Task instructions -
Tally the lines that hold the string "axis", and reply with the count alone.
◆ ◆ ◆ ◆
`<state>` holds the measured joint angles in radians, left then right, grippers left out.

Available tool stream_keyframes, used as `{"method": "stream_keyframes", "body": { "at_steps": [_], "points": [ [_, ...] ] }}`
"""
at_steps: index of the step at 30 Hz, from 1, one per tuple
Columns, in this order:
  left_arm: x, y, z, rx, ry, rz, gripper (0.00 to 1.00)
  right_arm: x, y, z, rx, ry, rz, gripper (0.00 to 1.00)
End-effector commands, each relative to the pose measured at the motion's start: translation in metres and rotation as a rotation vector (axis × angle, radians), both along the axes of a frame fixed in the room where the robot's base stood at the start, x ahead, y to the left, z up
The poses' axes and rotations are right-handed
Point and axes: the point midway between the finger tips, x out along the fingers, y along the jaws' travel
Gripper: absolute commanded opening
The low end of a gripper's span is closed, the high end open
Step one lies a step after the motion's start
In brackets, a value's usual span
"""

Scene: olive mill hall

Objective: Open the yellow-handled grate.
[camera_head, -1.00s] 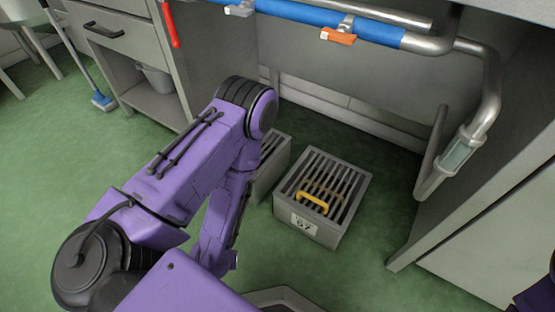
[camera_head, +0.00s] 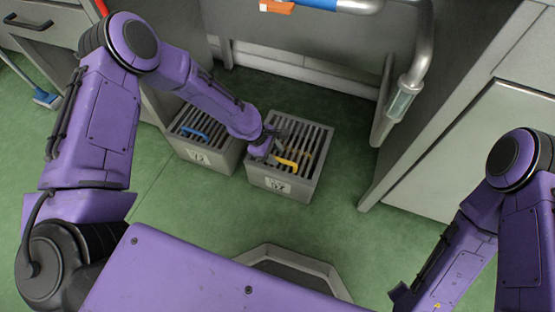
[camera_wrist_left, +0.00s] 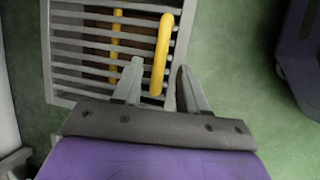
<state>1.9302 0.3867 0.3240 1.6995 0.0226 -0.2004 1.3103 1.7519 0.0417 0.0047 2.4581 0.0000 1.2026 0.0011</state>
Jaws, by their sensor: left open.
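The yellow-handled grate (camera_head: 305,139) lies flat as the slatted top of a grey box on the floor. Its yellow handle (camera_head: 285,164) stands near the front edge of the grate. My left gripper (camera_head: 272,151) is over the grate, beside the handle. In the left wrist view, its two fingers are apart, with the yellow handle (camera_wrist_left: 162,60) seen between them and not gripped. A second, dimmer yellow bar (camera_wrist_left: 115,40) shows at the slats.
A similar grey box with a blue-handled grate (camera_head: 195,133) stands close on the left. A grey-rimmed hatch (camera_head: 290,262) is in front. Green floor is free around the boxes.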

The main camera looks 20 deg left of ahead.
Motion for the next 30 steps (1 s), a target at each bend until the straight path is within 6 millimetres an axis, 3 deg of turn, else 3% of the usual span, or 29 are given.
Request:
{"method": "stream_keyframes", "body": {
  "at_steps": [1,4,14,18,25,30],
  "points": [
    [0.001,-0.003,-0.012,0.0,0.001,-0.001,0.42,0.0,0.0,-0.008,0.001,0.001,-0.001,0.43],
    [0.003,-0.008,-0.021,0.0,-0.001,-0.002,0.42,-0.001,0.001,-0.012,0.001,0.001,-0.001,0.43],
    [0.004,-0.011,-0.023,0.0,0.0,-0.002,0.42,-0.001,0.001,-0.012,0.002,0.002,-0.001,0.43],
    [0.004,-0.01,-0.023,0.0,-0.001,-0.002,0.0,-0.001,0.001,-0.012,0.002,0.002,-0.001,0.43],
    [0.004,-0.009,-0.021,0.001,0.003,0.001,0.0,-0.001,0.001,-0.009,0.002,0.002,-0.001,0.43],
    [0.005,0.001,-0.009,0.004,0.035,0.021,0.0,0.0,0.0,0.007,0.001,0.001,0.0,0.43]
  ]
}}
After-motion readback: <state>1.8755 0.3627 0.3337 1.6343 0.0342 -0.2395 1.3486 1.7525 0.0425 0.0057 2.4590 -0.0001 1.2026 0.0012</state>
◆ ◆ ◆ ◆
Full response -
2